# WHAT TO WORK ON
In the records below, find each line with the word "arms" and copy it.

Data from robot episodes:
>> Start

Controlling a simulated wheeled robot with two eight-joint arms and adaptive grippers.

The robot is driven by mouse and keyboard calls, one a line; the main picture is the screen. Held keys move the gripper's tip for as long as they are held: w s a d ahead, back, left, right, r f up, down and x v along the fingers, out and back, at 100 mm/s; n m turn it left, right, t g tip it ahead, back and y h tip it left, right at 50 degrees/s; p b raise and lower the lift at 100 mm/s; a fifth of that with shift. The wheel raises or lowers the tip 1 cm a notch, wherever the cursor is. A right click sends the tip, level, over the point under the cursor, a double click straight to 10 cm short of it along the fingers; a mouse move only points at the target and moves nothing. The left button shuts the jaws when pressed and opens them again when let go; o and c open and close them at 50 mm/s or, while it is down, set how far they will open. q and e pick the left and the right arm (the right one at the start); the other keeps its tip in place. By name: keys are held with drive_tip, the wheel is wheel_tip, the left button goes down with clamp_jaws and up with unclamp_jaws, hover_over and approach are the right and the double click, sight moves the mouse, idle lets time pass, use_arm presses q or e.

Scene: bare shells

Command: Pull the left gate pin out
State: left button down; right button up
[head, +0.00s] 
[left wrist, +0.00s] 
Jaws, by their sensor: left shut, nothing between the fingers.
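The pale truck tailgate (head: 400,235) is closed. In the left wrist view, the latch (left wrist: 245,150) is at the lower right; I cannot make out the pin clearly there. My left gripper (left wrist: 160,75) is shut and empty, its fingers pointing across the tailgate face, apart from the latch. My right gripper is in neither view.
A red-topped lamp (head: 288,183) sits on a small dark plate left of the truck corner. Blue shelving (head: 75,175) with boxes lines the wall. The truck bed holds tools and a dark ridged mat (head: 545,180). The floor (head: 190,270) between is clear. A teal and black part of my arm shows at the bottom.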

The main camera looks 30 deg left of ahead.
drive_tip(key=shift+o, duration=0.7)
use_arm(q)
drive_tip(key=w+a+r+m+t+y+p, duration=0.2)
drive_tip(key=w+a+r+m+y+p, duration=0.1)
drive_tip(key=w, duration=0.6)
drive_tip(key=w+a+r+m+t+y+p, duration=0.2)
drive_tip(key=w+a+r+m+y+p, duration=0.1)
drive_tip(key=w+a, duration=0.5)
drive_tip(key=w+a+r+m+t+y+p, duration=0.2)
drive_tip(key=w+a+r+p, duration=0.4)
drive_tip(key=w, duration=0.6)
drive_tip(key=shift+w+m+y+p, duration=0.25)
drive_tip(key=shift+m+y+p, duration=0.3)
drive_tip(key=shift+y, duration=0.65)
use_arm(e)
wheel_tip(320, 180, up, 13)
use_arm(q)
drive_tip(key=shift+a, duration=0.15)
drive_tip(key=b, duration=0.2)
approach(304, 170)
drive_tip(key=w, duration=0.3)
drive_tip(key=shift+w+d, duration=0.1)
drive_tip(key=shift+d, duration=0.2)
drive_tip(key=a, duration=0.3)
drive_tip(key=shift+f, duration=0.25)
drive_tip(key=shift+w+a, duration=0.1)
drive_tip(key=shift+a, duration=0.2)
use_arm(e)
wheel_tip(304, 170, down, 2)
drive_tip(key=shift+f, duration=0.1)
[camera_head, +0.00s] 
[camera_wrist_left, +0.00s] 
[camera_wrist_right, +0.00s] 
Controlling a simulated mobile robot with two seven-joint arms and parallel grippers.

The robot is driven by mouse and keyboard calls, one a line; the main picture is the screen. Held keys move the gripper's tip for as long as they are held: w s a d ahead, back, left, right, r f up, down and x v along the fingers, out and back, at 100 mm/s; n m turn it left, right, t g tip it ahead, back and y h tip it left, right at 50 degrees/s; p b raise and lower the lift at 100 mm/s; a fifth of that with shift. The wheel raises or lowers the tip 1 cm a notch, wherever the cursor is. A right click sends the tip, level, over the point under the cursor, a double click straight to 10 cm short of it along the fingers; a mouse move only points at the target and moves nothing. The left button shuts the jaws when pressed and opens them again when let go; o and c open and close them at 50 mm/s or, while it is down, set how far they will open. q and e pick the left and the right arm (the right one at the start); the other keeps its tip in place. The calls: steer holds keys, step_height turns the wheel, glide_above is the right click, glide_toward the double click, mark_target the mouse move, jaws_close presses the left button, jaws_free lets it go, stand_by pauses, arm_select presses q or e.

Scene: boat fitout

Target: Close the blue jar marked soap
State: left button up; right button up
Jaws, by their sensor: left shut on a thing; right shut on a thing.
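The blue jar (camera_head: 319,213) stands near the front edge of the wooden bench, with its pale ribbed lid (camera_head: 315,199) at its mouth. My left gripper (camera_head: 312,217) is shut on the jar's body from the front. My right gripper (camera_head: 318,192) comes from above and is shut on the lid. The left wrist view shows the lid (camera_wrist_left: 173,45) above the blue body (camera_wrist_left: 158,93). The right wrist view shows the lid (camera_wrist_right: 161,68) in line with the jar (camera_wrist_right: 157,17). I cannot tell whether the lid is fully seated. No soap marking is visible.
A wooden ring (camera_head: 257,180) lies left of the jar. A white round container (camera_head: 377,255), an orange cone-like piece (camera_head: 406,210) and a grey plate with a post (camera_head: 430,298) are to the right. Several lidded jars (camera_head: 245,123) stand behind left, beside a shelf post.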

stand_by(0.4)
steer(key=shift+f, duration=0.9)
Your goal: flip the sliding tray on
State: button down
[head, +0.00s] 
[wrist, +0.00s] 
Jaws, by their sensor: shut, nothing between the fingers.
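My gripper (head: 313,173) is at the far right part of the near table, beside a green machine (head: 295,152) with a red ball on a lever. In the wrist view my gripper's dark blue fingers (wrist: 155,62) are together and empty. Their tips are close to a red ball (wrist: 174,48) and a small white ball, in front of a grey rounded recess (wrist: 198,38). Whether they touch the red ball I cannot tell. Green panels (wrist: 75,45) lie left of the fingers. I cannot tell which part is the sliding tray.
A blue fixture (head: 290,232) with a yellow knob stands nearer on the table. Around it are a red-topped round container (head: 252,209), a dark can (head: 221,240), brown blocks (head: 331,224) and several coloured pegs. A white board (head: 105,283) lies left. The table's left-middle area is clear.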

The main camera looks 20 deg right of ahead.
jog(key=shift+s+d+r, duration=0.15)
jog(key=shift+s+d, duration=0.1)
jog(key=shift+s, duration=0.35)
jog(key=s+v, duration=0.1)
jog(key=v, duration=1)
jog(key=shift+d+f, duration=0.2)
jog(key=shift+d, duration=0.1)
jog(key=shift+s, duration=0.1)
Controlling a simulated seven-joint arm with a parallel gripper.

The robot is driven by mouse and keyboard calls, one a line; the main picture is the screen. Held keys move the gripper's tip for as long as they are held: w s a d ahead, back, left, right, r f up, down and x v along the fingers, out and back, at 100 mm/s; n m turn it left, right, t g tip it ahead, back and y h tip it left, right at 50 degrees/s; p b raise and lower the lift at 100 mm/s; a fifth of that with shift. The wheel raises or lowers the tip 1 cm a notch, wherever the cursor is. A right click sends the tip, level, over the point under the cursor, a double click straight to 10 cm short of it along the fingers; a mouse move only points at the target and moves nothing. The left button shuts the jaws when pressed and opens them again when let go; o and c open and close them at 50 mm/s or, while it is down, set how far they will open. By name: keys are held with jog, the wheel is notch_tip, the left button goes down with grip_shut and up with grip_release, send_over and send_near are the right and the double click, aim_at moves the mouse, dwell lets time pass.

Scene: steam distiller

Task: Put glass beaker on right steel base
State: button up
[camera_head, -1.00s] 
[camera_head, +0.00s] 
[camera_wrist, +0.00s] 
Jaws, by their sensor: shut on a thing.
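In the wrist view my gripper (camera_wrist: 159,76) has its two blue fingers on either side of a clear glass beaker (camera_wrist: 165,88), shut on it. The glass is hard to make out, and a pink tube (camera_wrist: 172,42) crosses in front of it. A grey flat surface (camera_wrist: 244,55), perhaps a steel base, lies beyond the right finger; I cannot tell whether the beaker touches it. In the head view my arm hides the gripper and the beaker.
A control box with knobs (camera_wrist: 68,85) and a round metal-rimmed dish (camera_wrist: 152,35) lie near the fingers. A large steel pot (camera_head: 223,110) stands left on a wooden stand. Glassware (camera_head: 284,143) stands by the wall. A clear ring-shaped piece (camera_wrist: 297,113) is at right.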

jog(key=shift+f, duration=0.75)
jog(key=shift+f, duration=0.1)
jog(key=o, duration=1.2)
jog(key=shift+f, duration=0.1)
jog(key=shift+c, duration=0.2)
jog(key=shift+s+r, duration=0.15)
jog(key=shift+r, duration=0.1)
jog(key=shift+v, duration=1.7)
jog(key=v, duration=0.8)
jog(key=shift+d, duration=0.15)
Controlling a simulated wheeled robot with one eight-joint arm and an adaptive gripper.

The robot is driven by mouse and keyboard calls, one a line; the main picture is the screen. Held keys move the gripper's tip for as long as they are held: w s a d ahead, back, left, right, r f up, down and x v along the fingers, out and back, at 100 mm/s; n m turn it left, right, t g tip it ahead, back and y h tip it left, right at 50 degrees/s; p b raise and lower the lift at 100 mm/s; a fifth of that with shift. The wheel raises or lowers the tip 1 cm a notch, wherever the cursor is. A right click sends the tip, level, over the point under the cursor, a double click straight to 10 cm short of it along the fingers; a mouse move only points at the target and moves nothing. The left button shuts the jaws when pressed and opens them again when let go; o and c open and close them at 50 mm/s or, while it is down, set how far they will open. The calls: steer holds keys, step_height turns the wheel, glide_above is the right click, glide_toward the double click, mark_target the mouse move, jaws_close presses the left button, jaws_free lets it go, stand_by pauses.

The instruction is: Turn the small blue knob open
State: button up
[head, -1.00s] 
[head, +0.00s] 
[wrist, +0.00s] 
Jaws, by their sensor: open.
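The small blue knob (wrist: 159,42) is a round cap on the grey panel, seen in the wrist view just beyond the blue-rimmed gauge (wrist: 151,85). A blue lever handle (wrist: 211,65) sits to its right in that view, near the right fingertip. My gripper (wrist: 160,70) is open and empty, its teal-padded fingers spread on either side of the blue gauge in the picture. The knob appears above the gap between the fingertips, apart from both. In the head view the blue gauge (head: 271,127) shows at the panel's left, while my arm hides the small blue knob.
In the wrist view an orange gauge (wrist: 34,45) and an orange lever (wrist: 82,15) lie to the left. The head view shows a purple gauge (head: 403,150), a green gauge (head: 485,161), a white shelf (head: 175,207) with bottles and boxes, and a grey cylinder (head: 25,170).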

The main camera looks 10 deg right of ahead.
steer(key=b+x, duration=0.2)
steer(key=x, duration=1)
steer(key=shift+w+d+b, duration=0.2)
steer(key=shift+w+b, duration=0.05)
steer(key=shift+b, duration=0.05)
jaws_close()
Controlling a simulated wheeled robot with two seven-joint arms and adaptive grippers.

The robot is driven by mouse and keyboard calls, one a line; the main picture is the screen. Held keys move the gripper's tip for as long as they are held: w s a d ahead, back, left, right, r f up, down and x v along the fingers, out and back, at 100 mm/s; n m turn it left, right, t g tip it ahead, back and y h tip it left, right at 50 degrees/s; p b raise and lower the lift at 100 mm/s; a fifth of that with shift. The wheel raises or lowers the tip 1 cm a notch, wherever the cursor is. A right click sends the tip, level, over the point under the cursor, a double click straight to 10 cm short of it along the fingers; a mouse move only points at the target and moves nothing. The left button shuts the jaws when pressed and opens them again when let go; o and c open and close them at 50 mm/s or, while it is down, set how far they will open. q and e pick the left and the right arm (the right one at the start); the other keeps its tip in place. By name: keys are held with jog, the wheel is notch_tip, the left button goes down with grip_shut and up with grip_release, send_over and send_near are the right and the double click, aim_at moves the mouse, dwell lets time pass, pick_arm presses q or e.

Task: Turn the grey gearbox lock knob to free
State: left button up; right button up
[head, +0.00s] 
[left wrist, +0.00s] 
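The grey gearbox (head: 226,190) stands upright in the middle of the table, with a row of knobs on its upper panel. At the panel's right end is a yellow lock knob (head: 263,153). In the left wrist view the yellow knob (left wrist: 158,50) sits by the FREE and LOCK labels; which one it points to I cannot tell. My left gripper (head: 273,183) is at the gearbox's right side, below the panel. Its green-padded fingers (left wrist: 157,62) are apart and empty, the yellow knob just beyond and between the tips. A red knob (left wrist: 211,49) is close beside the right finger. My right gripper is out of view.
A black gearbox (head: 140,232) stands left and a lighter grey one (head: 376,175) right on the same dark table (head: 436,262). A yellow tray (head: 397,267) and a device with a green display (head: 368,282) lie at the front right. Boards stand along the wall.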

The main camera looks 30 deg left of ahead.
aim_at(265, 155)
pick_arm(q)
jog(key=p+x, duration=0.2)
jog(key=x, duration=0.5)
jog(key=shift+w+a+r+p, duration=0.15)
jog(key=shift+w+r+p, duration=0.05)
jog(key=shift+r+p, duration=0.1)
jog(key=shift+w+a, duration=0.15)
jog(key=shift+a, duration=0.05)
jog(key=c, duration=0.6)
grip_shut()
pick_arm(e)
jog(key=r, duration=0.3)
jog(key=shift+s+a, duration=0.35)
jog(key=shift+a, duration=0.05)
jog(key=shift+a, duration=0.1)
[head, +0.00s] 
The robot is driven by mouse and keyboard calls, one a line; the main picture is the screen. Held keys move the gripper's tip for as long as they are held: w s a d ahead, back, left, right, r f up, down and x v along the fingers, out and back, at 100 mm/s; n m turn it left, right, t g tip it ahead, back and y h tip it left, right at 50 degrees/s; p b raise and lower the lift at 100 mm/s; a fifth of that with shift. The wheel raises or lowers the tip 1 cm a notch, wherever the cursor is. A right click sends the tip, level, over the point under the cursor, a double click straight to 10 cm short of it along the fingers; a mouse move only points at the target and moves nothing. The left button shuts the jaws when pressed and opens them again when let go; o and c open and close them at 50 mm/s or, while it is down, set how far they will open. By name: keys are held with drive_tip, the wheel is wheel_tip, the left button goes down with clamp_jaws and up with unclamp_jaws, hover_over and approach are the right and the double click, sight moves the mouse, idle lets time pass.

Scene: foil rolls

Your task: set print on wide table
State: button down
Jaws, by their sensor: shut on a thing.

>> End

# SOLUTION TO THE EXERCISE
Controlling a simulated wheeled robot with two eight-joint arms and adaptive grippers.
Controlling a simulated mobile robot with two seven-joint arms and parallel grippers.
Controlling a simulated wheeled robot with two seven-joint arms and adaptive grippers.

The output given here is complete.